The honest estimate is time to validate, not time to produce.
For work an agent could plausibly one-shot, the only useful number is how long a human needs to be sure.
Retrospective
Humans can only reflect as well as their memory allows.
Feed the retro agent the last two weeks of tickets, PRs, incidents, and Slack; let it surface patterns no one saw.
Then do the human part: decide what to stop doing.
Kanban board
Put WIP limits on the review columns, not the build columns.
The bottleneck is no longer capacity to produce; it is capacity to trust.
A team of one human and five agents with no WIP limit on "awaiting review" is a team building technical debt at machine speed.
Prioritization
When everything is cheap to build, prioritization becomes the only real engineering activity.
"Should we build this?" is now harder than "can we build this?", and it is the question the team should spend the most time on.
A Note on Years
Most teams still run two-week sprints by muscle memory.
The early adopters have quietly deleted them and nobody noticed.
Story points are gone from 40% of teams.
Review queues are the new bottleneck; review tooling becomes a product category.
"Planning" and "estimation" merge into a single weekly prioritization meeting.
The question is always should we, rarely can we.
Sprints are historical.
Teams operate on continuous flow with human checkpoints at validation boundaries, not calendar boundaries.
A new generation of engineers has never filled in a story-point field.
They will find our 2001 artifacts charming, the way we found Gantt charts charming in 2001.
What Does Not ChangeThe reason agile worked was never the ceremonies.

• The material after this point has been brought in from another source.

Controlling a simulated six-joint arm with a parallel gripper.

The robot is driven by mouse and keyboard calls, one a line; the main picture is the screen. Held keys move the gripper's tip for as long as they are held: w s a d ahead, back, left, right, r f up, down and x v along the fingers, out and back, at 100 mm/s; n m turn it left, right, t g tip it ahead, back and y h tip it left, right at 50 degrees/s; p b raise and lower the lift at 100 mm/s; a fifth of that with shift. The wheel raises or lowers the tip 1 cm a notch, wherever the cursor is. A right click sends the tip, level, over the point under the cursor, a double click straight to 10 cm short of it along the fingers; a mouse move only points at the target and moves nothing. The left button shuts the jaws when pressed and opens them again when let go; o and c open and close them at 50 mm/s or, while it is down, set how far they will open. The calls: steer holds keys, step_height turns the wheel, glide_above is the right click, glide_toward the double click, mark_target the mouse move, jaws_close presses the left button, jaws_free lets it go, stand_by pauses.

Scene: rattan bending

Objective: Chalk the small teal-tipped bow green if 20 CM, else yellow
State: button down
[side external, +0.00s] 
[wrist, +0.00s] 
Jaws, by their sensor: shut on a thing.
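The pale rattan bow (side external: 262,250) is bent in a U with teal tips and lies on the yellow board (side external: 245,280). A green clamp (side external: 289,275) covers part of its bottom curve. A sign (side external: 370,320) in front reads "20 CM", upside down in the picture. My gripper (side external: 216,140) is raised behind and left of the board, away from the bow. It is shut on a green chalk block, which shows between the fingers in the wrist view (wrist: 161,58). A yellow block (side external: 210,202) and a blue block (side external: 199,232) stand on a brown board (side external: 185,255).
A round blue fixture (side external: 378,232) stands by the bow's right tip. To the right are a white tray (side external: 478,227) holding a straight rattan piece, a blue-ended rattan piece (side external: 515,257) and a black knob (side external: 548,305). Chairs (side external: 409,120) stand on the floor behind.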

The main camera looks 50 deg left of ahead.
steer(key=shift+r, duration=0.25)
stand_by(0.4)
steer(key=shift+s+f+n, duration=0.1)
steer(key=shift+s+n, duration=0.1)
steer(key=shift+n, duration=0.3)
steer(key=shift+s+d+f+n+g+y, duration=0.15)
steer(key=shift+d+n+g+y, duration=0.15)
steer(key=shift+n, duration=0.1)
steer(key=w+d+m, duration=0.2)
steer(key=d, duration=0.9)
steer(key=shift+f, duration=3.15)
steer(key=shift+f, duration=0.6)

It was the recognition that software is made by humans for humans, under uncertainty, and that pretending otherwise makes it worse.
Agents do not change that.
They raise the stakes of getting it right, because the cost of getting it wrong has dropped at the same speed as the cost of building.
The signatories of 2001 were not wrong.
They were writing for a world where typing was the bottleneck.
We are writing for a world where judgment is.
Living document, 2026. Revised annually. Signatories optional, if you ship with agents, you are already writing it.